▶ [STORED DATA]:
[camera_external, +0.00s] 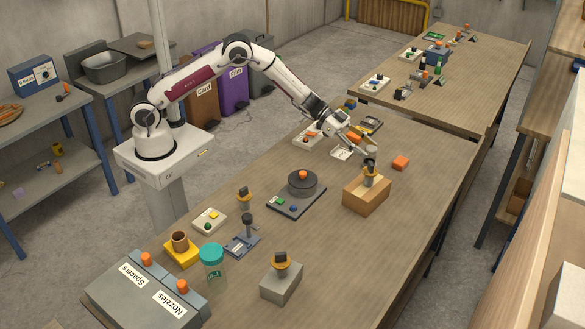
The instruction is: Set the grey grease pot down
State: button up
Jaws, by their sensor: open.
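I take this to be the grease pot. At this size I cannot tell whether the fingers touch it. The fingers partly hide its upper part.
A dark round lidded thing (302,184) with an orange knob sits on a dark plate to the left. A grey block (281,283) bears a similar banded piece. The table's right side is mostly clear.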

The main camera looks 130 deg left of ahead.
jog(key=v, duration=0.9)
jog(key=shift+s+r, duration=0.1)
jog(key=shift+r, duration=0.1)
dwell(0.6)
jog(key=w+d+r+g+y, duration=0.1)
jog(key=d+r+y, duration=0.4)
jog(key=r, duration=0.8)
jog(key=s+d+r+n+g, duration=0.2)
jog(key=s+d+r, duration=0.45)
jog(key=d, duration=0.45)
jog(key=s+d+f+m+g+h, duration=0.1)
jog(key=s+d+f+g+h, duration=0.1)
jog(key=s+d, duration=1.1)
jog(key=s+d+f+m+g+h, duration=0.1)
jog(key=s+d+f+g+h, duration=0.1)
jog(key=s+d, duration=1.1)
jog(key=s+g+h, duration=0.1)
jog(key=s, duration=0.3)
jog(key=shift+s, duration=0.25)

▶ [WRITTEN INSTRUCTION]:
Starting at the line that contains "The instruction is: Set", copy each line exactly through the end of the listing above. Include that first line and the last one, and add nothing.

▶ [ANSWER TO THIS TASK]:
The instruction is: Set the grey grease pot down
State: button up
Jaws, by their sensor: open.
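I take this to be the grease pot. At this size I cannot tell whether the fingers touch it. The fingers partly hide its upper part.
A dark round lidded thing (302,184) with an orange knob sits on a dark plate to the left. A grey block (281,283) bears a similar banded piece. The table's right side is mostly clear.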

The main camera looks 130 deg left of ahead.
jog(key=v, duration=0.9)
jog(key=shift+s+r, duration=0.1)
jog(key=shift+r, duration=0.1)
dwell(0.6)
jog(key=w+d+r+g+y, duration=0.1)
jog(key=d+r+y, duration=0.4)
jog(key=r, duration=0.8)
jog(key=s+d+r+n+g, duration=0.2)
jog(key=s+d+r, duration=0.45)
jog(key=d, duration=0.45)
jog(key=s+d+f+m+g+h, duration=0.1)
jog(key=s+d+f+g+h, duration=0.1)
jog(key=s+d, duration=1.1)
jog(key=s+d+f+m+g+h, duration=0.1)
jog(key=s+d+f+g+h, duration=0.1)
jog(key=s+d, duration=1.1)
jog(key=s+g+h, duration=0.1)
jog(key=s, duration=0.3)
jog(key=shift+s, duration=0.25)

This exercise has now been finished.